Write out again, exactly as they appear, the lines from the line with "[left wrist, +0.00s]" through the line with "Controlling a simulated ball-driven". Do not include any pictures.
— begin Provided information —
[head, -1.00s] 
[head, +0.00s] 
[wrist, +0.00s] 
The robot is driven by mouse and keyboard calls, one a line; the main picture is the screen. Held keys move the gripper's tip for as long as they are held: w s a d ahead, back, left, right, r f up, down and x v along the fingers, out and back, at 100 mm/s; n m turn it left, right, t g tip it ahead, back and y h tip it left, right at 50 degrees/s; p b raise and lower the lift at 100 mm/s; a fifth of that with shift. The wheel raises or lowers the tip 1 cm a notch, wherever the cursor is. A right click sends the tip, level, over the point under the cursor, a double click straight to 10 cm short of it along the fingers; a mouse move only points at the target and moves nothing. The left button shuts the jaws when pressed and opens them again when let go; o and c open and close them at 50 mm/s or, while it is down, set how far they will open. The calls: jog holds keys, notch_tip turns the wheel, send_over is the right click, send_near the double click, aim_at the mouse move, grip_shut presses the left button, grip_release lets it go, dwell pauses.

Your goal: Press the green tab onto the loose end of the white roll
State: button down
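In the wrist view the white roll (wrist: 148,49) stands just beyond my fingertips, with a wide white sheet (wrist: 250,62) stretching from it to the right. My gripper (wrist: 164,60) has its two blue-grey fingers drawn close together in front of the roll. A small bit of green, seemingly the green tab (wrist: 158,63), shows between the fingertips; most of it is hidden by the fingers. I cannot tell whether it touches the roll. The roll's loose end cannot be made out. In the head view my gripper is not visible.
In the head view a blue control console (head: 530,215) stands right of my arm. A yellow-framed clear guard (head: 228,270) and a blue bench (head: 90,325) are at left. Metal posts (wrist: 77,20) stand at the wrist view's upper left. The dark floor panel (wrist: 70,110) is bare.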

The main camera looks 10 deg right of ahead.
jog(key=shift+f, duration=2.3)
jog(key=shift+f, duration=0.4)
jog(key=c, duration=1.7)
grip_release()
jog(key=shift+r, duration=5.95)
— end Provided information —
— begin Provided information —
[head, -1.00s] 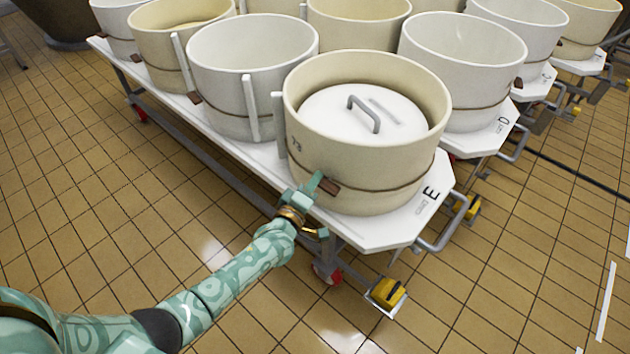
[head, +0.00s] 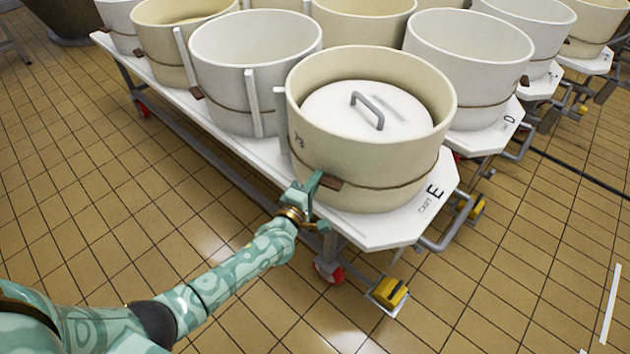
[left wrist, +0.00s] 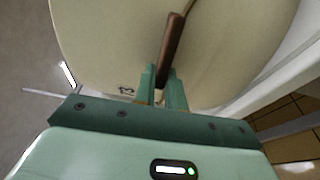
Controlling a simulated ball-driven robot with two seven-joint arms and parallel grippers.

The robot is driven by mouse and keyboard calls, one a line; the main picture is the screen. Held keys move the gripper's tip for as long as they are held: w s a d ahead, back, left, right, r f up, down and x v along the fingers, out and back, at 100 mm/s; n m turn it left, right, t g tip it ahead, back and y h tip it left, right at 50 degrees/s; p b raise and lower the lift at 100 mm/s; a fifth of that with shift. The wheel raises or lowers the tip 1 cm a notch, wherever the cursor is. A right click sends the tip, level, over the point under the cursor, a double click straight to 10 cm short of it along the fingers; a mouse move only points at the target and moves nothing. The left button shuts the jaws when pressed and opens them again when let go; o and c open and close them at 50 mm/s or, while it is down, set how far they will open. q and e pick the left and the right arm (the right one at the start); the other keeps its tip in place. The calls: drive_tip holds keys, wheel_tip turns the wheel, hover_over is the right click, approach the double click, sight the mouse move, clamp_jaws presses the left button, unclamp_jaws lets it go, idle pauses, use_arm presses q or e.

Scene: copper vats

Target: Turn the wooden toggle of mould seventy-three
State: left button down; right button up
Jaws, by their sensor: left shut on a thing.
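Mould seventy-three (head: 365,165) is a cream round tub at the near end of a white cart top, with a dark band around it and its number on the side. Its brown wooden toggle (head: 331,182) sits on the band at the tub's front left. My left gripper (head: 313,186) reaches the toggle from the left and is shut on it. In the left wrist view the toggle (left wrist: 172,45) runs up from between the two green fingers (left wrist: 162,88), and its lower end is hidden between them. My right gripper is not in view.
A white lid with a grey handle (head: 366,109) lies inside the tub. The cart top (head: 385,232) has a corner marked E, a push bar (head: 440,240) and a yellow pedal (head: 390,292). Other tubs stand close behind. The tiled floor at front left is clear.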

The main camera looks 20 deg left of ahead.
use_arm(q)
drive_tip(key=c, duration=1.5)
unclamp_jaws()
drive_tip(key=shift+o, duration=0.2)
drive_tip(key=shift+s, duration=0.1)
— end Provided information —
— begin Provided information —
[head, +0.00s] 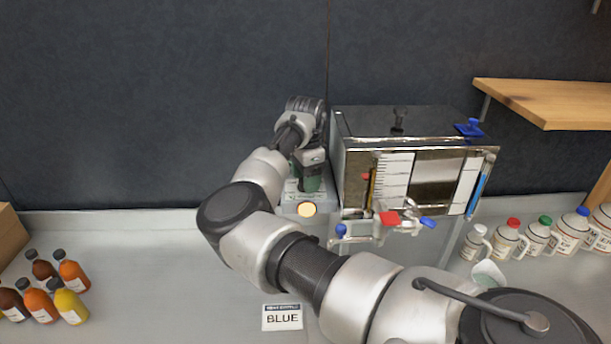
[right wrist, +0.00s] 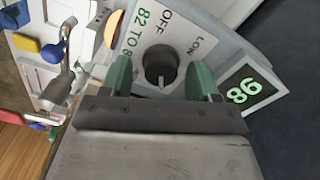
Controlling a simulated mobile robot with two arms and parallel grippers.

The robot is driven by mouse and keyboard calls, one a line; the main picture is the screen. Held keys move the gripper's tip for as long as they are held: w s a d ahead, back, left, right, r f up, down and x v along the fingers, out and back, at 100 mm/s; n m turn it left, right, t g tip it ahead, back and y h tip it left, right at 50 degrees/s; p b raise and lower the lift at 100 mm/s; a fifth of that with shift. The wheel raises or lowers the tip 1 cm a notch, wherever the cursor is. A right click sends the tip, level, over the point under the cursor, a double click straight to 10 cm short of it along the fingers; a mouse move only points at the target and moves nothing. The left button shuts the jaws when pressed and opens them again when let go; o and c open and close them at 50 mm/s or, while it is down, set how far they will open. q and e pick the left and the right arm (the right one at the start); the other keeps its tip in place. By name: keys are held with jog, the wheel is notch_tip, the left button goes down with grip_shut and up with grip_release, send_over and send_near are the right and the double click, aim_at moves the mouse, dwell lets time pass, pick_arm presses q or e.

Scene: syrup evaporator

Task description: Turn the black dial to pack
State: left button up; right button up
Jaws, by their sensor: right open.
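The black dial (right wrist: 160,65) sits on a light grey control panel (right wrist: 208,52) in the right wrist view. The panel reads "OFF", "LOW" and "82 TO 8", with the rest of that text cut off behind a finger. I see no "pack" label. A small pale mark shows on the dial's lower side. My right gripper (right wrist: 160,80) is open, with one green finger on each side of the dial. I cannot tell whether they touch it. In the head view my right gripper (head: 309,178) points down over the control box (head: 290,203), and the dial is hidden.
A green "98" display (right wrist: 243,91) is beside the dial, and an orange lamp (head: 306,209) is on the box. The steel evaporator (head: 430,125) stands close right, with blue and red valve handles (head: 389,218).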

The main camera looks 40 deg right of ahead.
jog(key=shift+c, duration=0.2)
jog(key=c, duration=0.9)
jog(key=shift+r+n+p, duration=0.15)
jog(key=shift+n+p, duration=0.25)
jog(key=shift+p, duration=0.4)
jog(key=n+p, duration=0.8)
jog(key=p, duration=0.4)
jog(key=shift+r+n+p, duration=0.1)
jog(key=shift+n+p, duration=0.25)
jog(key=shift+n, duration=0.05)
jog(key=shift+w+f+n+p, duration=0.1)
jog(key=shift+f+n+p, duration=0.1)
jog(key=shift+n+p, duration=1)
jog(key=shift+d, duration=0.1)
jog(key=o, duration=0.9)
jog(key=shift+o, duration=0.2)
— end Provided information —
→ Written response:
[left wrist, +0.00s] 
Controlling a simulated ball-driven robot with two seven-joint arms and parallel grippers.

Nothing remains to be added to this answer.